Hello there,
while playing around with cublasSgeam I encountered a problem when trying to transpose the first-argument martix A.
This is what i do: i´m having a vector in device memory set by cublasSetVector() consisting of 256 elements and a matrix consiting of 5000 columns (since it is column-major format) of this vector, so the matrix is 256x5000 (RxC). The matrix is set by cublasSetVectorAsync() and the whole thing is working fine, as i have tested it by copying the matrix back to device memory with cudaMemcpy() and cublasGetMatrix(). Since the cuBLAS-library uses column-major format, at some point in my code i´d like to transpose the matrix, so i´m testing the functionality of this.
And here´s the issue: when using cublasSgeam() with CUBLAS_OP_T for matrix A i´m always getting the CUBLAS_STATUS_INVALID_VALUE status and no execution is taking place at all, while using CUBLAS_OP_N works fine.
The cublasSgeam call with CUBLAS_OP_N (cudaTest() and cublasTest() just print the error and the given string):
void printBlDMatrix(const float *matrix, const int rows, const int cols)
{
cudaDeviceSynchronize();
cudatest(cudaPeekAtLastError());
float *h_out, *d_out;
const float a=1, b=0;
h_out = new float[rows*cols];
cudaMalloc(&d_out, sizeof(float) * rows*cols);
cublasHandle_t handle;
cublasCreate(&handle);
cudaDeviceSynchronize();
cudatest(cudaPeekAtLastError(), "printMatrix00:") ;
cublastest(cublasSgeam(handle,
CUBLAS_OP_N, CUBLAS_OP_N,
rows, cols,
&a,
matrix, rows,
&b,
m, rows,
d_out, rows), "printMatrix01:" );
cudaDeviceSynchronize();
cudatest(cudaPeekAtLastError(), "printMatrix02: ");
cublastest(cublasGetMatrix(rows, cols, 4, d_out, rows, h_out, rows), "printMatrix03: ");
for(unsigned int i=0; i < 1024; i++) {
if(i%r == 0) std::cout << std::endl;
std::cout << i << ":" << h_out[i] << " ";;
}
cudaDeviceSynchronize();
cudatest(cudaPeekAtLastError());
cublasDestroy(handle);
delete h_out;
cudaFree(d_out);
}
this works fine!
The cublasSgeam call with CUBLAS_OP_T:
void printBlDMatrix(const float *matrix, const int rows, const int cols)
{
cudaDeviceSynchronize();
cudatest(cudaPeekAtLastError());
float *h_out, *d_out;
const float a=1, b=0;
h_out = new float[rows*cols];
cudaMalloc(&d_out, sizeof(float) * rows*cols);
cublasHandle_t handle;
cublasCreate(&handle);
cudaDeviceSynchronize();
cudatest(cudaPeekAtLastError(), "printMatrix00: ");
cublastest(cublasSgeam(handle,
CUBLAS_OP_T, CUBLAS_OP_N,
cols, rows,
&a,
matrix, rows,
&b,
m, rows,
d_out, cols), "printMatrix01: ");
cudaDeviceSynchronize();
cudatest(cudaPeekAtLastError(), "printMatrix02: ");
cublastest(cublasGetMatrix(cols, rows, 4, d_out, cols, h_out, cols), "printMatrix03: ");
for(unsigned int i=0; i< 1024; i++) {
if(i%r == 0) std::cout << std::endl;
std::cout << i << ":" << h_out[i] << " ";
}
cudaDeviceSynchronize();
cudatest(cudaPeekAtLastError());
cublasDestroy(handle);
delete h_out;
cudaFree(d_out);
}
[/i] gives me the printMatrix01: CUBLAS_STATUS_INVALID_VALUE,
MATRIX-OUTPUT,
** On entry to SGEAM parameter number 6 had an illegal value and a headache!
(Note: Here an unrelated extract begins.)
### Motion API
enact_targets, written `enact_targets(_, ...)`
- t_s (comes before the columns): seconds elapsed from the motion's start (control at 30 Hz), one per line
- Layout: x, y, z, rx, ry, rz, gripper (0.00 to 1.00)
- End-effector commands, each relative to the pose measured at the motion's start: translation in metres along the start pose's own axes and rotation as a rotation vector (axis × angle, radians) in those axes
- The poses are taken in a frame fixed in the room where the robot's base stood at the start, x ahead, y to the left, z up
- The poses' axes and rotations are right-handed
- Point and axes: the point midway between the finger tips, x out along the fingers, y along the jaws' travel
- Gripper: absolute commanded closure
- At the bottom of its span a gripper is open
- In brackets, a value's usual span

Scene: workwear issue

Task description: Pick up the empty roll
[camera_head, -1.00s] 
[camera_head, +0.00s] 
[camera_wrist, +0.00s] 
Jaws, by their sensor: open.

I dont care whether the call to cublasGetMatrix() ist correct or not, since the error occours earlier, but i have tried all permutations with rows & cols, e.g.:
cublasSgeam(handle,
CUBLAS_OP_T, CUBLAS_OP_N,
cols, rows,
&a,
matrix, rows,
&b,
m, rows,
d_out, rows), "printMatrix01: ");
printMatrix01: CUBLAS_STATUS_INVALID_VALUE,
MATRIX-OUTPUT,
** On entry to SGEAM parameter number 6 had an illegal value
or
cublasSgeam(handle,
CUBLAS_OP_T, CUBLAS_OP_N,
rows, cols,
&a,
matrix, rows,
&b,
m, rows,
d_out, rows), "printMatrix01: ");
printMatrix01: CUBLAS_STATUS_INVALID_VALUE,
MATRIX-OUTPUT,
** On entry to SGEAM parameter number 5 had an illegal value
As you can see in the output of the last example the “illegal” value changes its possition, as is i permuate the rows&cols arguments. One thing that drives me crazy is, that i dont know, if its beeing counted from 0 or 1; is the matrix the illegal argument?
Could you please help me! I´d like to know, if i just overlook sth., or if this is a bug, so i´m not crazy :)
I´m using VisualStudio 10 Premium on a Windows7 x64 and CudaToolKit 5.0.
Thanks in anticipation,
hanneshansen